Fourth, maybe because we want to gain traction as quickly as possible and we may want to launch iOS-first, we want to target customers who are using the default Apple Podcast app. Data from 2017 shows the iOS Podcast app had a 51.1% market share, but we find out Apple released an inferior app update that is seemingly universally despised. Let’s discount that market share by a third, conservatively, to 34%. That comes out to 11,812,609 people. 2

What do we end up with? A target customer segment made up of 11,812,609 people who:

  • Live in the US
  • Own a smartphone
  • Are older than 15 years old
  • Listen to podcasts at least weekly, if not daily
  • Use the iOS Podcast app
  • Don’t use a third-party podcast app (yet :))

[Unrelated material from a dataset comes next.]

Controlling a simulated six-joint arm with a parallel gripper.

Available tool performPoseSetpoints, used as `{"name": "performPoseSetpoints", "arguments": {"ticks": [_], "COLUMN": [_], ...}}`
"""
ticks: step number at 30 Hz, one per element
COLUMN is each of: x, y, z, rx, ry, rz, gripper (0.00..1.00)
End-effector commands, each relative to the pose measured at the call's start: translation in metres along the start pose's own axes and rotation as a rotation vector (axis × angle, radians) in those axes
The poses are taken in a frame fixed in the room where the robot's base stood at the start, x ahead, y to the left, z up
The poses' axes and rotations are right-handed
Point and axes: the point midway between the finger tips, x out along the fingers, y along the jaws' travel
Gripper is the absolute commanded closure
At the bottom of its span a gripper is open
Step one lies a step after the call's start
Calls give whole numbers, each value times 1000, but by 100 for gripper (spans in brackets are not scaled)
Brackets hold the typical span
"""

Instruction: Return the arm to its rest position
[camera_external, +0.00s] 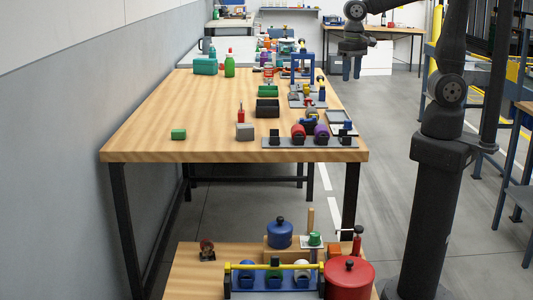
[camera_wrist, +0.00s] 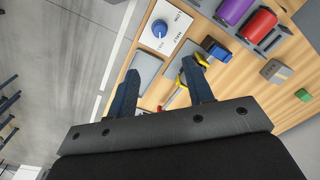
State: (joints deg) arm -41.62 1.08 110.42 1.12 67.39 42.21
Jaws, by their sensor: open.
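My gripper (camera_external: 351,75) hangs fingers-down in the external view, in the air near the right edge of the long wooden table (camera_external: 160,110). In the wrist view my gripper (camera_wrist: 160,72) shows two blue fingers spread apart with nothing held between them. Past the fingers lie the table edge, a grey tray (camera_wrist: 148,66) and a white panel with a blue knob (camera_wrist: 160,28). A yellow and a red tool-like item show beyond the finger on the right, partly hidden by it.
A rack with a red cylinder (camera_external: 298,131) and a purple cylinder (camera_external: 321,132) stands at the table's near right. A grey block (camera_external: 245,132), a green block (camera_external: 179,134) and a black bin (camera_external: 267,109) are also there. The table's left part is mostly clear.

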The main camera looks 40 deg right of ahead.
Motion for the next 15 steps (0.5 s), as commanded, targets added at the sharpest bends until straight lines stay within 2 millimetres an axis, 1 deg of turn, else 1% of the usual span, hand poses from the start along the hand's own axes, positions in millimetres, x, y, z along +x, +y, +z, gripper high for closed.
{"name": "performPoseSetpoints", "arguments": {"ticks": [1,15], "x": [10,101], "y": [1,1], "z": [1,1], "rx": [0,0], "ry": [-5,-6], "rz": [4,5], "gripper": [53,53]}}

We could continue segmenting further by refining demographics like age or ethnicity, or segmenting on other attributes like what other services or podcasts they subscribe to. However, for the purpose of an app for a power podcast listener, the main behavioral trait we’re looking for is the power user attribute. Thus, there are no more meaningful distinctions to be made.

So, does anyone want it?

Once you’ve tailored the question, you’re ready to pose it. For us and our podcast app example, our question is:

Do US-based, iPhone-owning, iOS-Podcast-app-using, daily podcast listeners over 15 years old want a podcast app that prioritizes helping them listen to -- and discuss -- the content they’re already subscribed to, as quickly as possible, with highly relevant ads?

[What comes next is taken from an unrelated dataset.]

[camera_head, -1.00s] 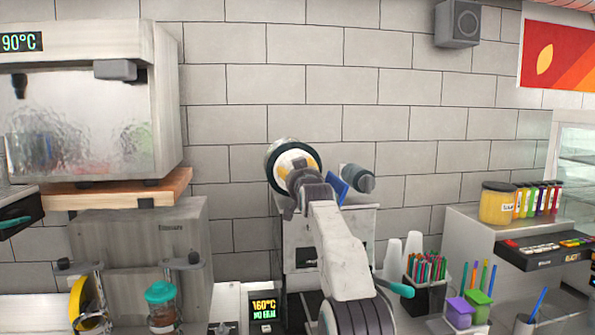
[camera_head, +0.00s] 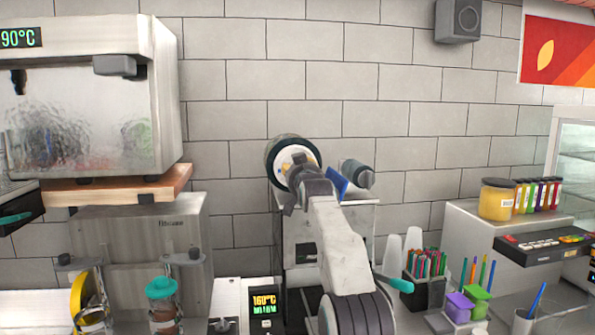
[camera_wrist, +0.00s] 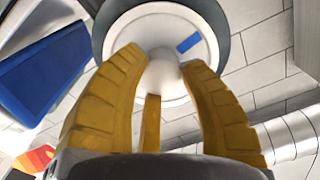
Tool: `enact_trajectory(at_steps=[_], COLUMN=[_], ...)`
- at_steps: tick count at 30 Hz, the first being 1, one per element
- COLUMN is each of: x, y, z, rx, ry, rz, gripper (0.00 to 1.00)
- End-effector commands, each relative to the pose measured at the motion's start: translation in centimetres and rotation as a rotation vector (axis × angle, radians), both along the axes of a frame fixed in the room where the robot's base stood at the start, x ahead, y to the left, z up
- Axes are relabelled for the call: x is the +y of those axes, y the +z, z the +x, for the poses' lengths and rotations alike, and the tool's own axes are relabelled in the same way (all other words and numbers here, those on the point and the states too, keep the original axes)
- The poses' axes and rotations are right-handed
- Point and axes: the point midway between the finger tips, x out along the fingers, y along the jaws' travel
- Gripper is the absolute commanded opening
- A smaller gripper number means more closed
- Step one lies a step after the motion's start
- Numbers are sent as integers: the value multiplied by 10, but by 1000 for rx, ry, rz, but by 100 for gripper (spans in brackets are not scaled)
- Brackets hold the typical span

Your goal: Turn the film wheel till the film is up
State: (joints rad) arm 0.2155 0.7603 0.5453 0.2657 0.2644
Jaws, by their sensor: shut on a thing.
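The film wheel (camera_head: 285,149) has a dark rim and a white face and sits at the upper left of the sealing machine (camera_head: 304,232). In the wrist view, the wheel (camera_wrist: 140,22) has a blue mark on its white face and a round white knob at its centre. My gripper (camera_wrist: 160,62) has its yellow fingers on either side of this knob, shut on it. In the head view, my gripper (camera_head: 295,172) is against the wheel's front and partly hides it. The machine's small display (camera_head: 264,303) reads 160°C, with a green line below that is hard to read.
A blue part (camera_head: 337,184) and a dark roller end (camera_head: 356,173) are close right of my gripper. White cups (camera_head: 412,243) and a straw holder (camera_head: 425,278) stand right of my arm. The tiled wall is behind.

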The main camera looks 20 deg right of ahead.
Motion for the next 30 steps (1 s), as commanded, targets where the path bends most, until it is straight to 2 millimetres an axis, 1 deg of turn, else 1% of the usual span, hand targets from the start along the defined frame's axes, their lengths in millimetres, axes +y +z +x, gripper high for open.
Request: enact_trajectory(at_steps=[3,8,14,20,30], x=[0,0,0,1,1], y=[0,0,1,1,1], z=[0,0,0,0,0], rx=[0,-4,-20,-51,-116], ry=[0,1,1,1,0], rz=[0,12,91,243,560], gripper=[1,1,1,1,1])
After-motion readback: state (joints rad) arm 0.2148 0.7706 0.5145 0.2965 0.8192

I’ll add yet another topic to the “let’s cover this another day” list, but there are various ways of getting to an answer to this question. 

At this point, though, you’re in a spot where you can ask a concrete question to the right people and begin really assessing -- and measuring -- whether what you’re cooking up is worth serving. 


1. According to this, there are 326,625,791 Americans, of which 81.26% are older than 15 years old (to be conservative and not count kids). Then, using this data, 77% of Americans own a smartphone.

2. Note the implicit assumption here that users who remain with the despised iOS Podcast app are at least weekly podcast listeners. We can test this later.